Microsoft’s new drawing bot is a robo-Salvador Dali – even if it doesn’t mean to be

It’s slightly embarrassing to say, but AI is clearly more artistically inclined than I am. While I gracelessly botched my Fine Art GCSE before I even got to the final hurdle, Microsoft’s new AI is already able to sketch drawings from written descriptions. 

Microsoft’s new drawing bot is a robo-Salvador Dali - even if it doesn’t mean to be

The drawing bot, as it’s simply called, takes the information from text and turns it into pictures, pixel by pixel. It uses something called a Generative Adversarial Network (GAN) running on two machine learning models.

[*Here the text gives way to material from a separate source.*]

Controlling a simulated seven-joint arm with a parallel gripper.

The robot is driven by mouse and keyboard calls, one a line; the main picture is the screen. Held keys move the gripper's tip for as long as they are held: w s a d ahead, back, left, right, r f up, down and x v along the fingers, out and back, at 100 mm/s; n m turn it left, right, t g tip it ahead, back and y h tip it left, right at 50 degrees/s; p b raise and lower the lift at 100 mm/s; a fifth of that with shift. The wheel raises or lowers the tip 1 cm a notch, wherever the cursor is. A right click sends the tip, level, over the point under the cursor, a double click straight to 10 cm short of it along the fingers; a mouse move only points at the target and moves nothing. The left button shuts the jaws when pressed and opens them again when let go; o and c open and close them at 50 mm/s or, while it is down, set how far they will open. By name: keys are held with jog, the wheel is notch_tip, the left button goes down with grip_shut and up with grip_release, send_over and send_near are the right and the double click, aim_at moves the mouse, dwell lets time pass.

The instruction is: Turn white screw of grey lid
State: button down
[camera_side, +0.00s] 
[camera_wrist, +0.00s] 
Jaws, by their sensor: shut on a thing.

One of these models generates images from text, while the other is a discriminator, a model that uses descriptions of text to test how authentic the drawing is, so that it can’t be fooled. The AI has been trained on a combination of images and captions and the GAN understands what a bird looks like and can draw a bird thanks to the caption associated with the bird.

“If you go to Bing and search for a bird, you get a bird picture. But here the pictures are created by the computer, pixel by pixel, from scratch,” XIaodong He, principal researcher and research manager in the Deep Learning Technology Centre at Microsoft’s research lab in Redmond, said. “These birds may not exist in the real world, they are just an aspect of our computer’s imagination of birds.”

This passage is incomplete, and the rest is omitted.